Exactly!  Which is why betting lives on ISPP for ascent propellant is bullshit for that first trip.  Ground truth has always been at variance with remote sensing results.  Sometimes far different. 

That is not to say we shouldn't try such equipment out.  But it is egregiously stupid and unethical to bet lives on that experiment,  until after we know what really works and what does not at a given site.  And human technological experience here says that the mix of what works and what does not will vary strongly from region-to-region on Mars,  just like it does here. 

Prior to the 1965 Mariner flyby,  the "best" estimate we had was that Mars had a mostly nitrogen-some carbon dioxide-possibly a little oxygen  atmosphere with a surface pressure of about 85 mbar,  and afternoon equatorial summer temperatures as high as 80 F.  Then until the 1969 orbital mission,  our "best" estimates were that Mars was just about like the airless moon.  It wasn't until the Vikings landed in 1976 that we found out what bullshit that 1969 assessment was. (The 1962 Mariner flyby at Venus showed what utter bullshit our earlier estimates were,  so it ain't just Mars.)
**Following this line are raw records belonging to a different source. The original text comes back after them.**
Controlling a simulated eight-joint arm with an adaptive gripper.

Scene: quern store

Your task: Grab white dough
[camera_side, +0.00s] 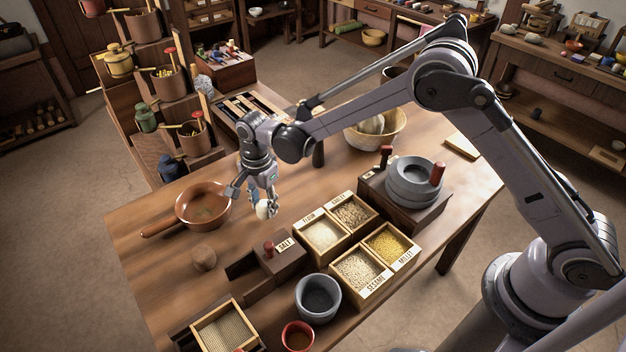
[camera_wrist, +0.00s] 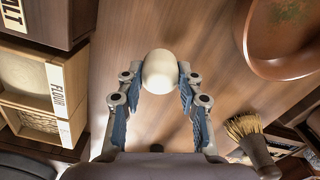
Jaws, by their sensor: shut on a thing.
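The white dough (camera_wrist: 160,72) is a smooth, rounded white lump between the two fingertips in the wrist view. My gripper (camera_wrist: 158,88) is shut on it, with one blue-padded finger on each side. In the side view, my gripper (camera_side: 265,203) points down over the wooden table, and the white dough (camera_side: 262,211) shows at its fingertips, partly hidden by the fingers. I cannot tell whether the dough touches the table.
A brown pan (camera_side: 204,205) stands left of my gripper. Grain boxes (camera_side: 345,222), a salt box (camera_side: 276,262) and a grey bowl (camera_side: 318,299) stand to the right and front. A stone quern (camera_side: 413,182) is farther right. A brush (camera_wrist: 246,135) shows in the wrist view.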

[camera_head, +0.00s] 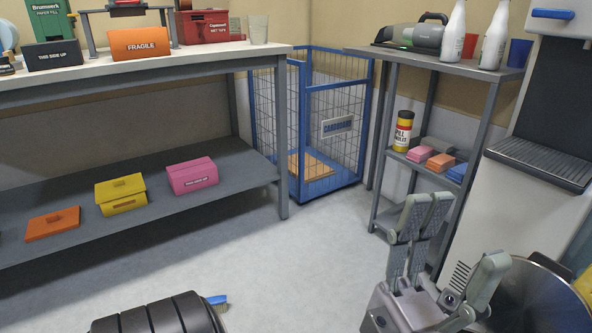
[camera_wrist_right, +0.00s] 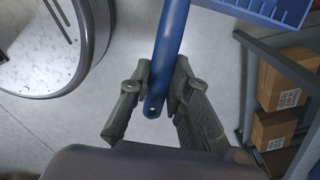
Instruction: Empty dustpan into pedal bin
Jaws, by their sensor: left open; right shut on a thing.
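My left gripper (camera_head: 458,240) is open and empty in the head view, fingers pointing up, at the lower right. Beside it, partly hidden by it, is the round steel lid of the pedal bin (camera_head: 545,300). The bin's round grey top also shows at the upper left of the right wrist view (camera_wrist_right: 35,60). My right gripper (camera_wrist_right: 150,95) is shut on the blue handle of the dustpan (camera_wrist_right: 268,8). The dustpan's pan is cut off by the top edge of that view. Its contents cannot be seen.
A grey shelf rack (camera_head: 385,130) with cardboard boxes (camera_wrist_right: 285,80) low down stands at the right. A blue wire cage (camera_head: 308,120) and long workbench (camera_head: 260,185) stand behind. The middle floor is clear.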

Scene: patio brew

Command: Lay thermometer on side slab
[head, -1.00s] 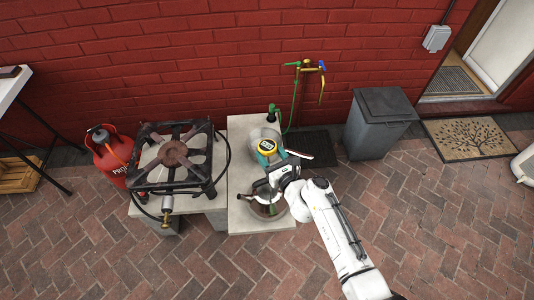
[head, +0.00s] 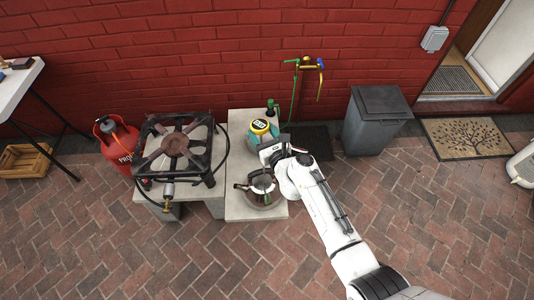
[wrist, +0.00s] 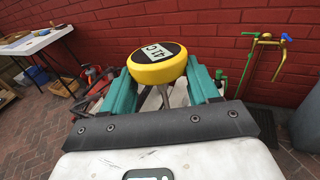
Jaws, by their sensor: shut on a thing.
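The thermometer has a round yellow head (head: 260,126) with a display. In the wrist view its yellow head (wrist: 157,66) shows large and close, reading about 41 C, with its stem running down between the fingers. My gripper (wrist: 162,92) has teal fingers and is shut on the thermometer. In the head view my gripper (head: 262,138) is above the pale side slab (head: 238,155), which stands right of the burner. The thermometer's tip is hidden, so I cannot tell whether it touches anything.
A metal pot (head: 262,192) sits at the slab's front. A green-topped container (head: 272,109) is at its back. The black gas burner (head: 175,146) and red gas bottle (head: 117,142) are to the left. A grey bin (head: 376,122) stands right. The slab's left strip looks clear.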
The variance between ground truth and remote sensing at Mars has been shrinking ever since,  due to the many landers plus extensive orbital missions,  but it still is not zero.  Not by a long shot.  It cannot go to near-zero until men have visited in person every region on Mars,  with deep-drilling rigs among other tools.  Simple as that.

GW

Last edited by GW Johnson (2017-10-13 10:07:41)


GW Johnson
McGregor,  Texas

"There is nothing as expensive as a dead crew,  especially one dead from a bad management decision"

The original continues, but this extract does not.